▶ GOAL OF THE EXERCISE:
Below are records to repeat exactly. Omit the pictures from the copy.

--

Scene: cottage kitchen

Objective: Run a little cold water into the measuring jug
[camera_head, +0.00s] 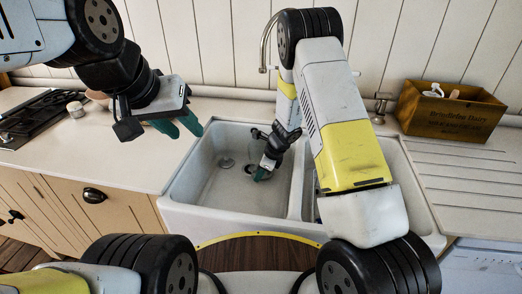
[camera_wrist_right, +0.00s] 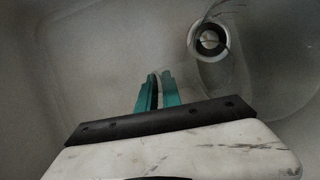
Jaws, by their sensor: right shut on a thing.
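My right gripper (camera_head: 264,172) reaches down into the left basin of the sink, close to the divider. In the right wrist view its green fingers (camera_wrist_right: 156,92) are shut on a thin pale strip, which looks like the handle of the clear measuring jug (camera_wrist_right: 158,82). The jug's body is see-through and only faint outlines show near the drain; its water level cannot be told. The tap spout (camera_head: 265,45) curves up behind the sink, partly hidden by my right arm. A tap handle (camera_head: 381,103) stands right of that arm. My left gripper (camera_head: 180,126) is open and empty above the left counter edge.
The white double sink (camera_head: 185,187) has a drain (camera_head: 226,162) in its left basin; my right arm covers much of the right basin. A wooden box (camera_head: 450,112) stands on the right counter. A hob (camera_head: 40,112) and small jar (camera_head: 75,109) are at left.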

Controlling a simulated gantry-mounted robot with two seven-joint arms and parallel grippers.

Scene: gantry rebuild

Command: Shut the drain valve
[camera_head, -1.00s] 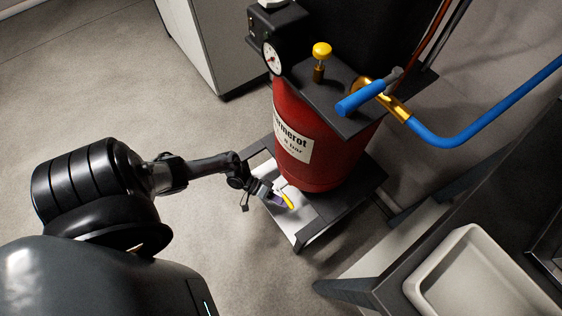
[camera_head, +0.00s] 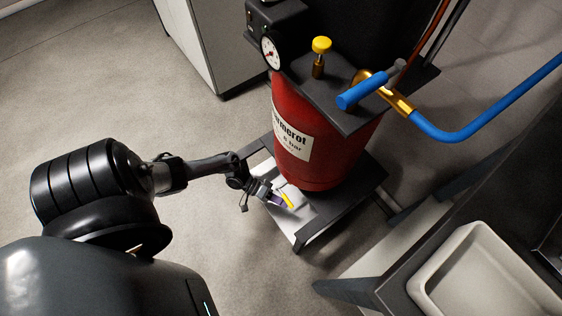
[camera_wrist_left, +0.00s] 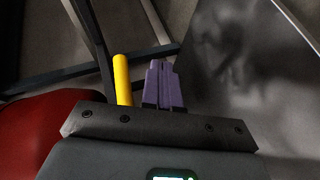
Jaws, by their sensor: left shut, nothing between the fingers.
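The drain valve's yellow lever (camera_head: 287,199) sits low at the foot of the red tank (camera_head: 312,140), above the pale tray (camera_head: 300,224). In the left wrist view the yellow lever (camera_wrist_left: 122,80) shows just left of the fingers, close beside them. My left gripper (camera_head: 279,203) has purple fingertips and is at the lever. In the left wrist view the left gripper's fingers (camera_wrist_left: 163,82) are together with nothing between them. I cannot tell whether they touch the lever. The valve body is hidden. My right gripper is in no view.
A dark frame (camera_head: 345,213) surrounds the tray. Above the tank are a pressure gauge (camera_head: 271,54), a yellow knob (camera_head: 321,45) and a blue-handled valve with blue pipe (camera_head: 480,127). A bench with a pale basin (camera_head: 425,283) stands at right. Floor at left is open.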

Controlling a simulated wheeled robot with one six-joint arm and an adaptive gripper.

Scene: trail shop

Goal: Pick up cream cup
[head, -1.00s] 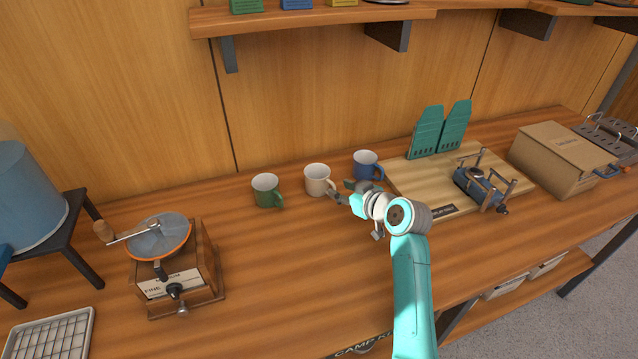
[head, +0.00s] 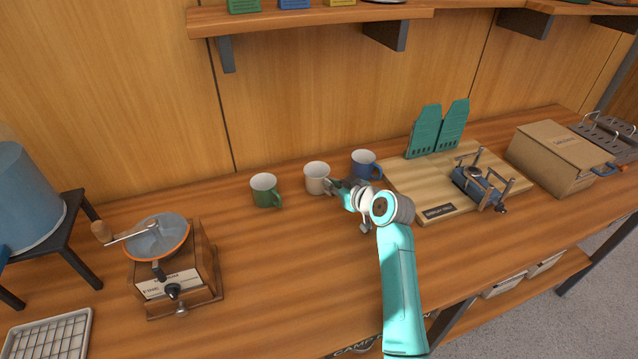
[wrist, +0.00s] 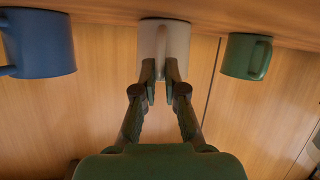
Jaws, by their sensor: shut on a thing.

--

▶ RESULT:
Scene: cottage kitchen

Objective: Run a little cold water into the measuring jug
[camera_head, +0.00s] 
[camera_wrist_right, +0.00s] 
Jaws, by their sensor: right shut on a thing.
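My right gripper (camera_head: 264,172) reaches down into the left basin of the sink, close to the divider. In the right wrist view its green fingers (camera_wrist_right: 156,92) are shut on a thin pale strip, which looks like the handle of the clear measuring jug (camera_wrist_right: 158,82). The jug's body is see-through and only faint outlines show near the drain; its water level cannot be told. The tap spout (camera_head: 265,45) curves up behind the sink, partly hidden by my right arm. A tap handle (camera_head: 381,103) stands right of that arm. My left gripper (camera_head: 180,126) is open and empty above the left counter edge.
The white double sink (camera_head: 185,187) has a drain (camera_head: 226,162) in its left basin; my right arm covers much of the right basin. A wooden box (camera_head: 450,112) stands on the right counter. A hob (camera_head: 40,112) and small jar (camera_head: 75,109) are at left.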

Controlling a simulated gantry-mounted robot with two seven-joint arms and parallel grippers.

Scene: gantry rebuild

Command: Shut the drain valve
[camera_head, -1.00s] 
[camera_head, +0.00s] 
[camera_wrist_left, +0.00s] 
Jaws, by their sensor: left shut, nothing between the fingers.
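The drain valve's yellow lever (camera_head: 287,199) sits low at the foot of the red tank (camera_head: 312,140), above the pale tray (camera_head: 300,224). In the left wrist view the yellow lever (camera_wrist_left: 122,80) shows just left of the fingers, close beside them. My left gripper (camera_head: 279,203) has purple fingertips and is at the lever. In the left wrist view the left gripper's fingers (camera_wrist_left: 163,82) are together with nothing between them. I cannot tell whether they touch the lever. The valve body is hidden. My right gripper is in no view.
A dark frame (camera_head: 345,213) surrounds the tray. Above the tank are a pressure gauge (camera_head: 271,54), a yellow knob (camera_head: 321,45) and a blue-handled valve with blue pipe (camera_head: 480,127). A bench with a pale basin (camera_head: 425,283) stands at right. Floor at left is open.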

Controlling a simulated wheeled robot with one six-joint arm and an adaptive gripper.

Scene: trail shop

Goal: Pick up cream cup
[head, -1.00s] 
[head, +0.00s] 
[wrist, +0.00s] 
Jaws, by their sensor: shut on a thing.

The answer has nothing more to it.